======== Recorded data ========

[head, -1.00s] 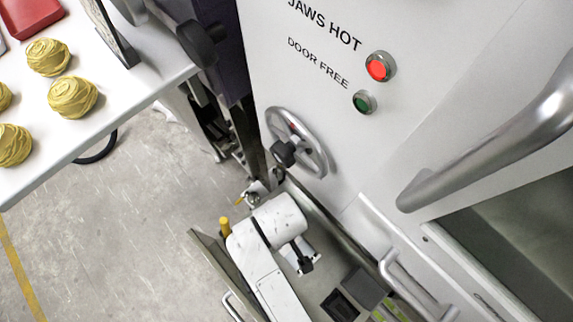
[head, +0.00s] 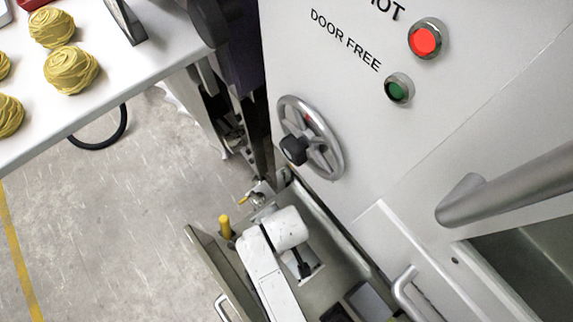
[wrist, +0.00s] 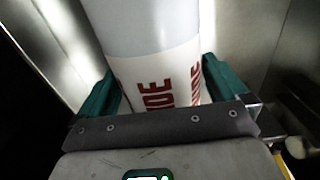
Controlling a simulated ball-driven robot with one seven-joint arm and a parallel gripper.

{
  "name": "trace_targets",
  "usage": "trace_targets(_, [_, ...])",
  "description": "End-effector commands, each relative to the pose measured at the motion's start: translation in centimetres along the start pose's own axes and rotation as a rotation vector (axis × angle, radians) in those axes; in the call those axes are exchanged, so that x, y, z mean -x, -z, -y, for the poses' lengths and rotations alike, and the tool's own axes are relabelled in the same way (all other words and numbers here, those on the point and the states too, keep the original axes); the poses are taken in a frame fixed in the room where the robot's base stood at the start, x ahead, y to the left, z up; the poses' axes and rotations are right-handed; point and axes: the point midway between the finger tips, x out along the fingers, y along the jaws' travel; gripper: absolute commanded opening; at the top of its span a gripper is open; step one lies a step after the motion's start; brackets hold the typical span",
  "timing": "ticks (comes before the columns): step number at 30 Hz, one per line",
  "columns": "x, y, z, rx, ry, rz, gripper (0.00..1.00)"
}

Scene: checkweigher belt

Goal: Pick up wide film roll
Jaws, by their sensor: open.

========

# What the task asks
Tally every line of the listing that holds the string "columns", then give the number by itself.

# Correct answer
2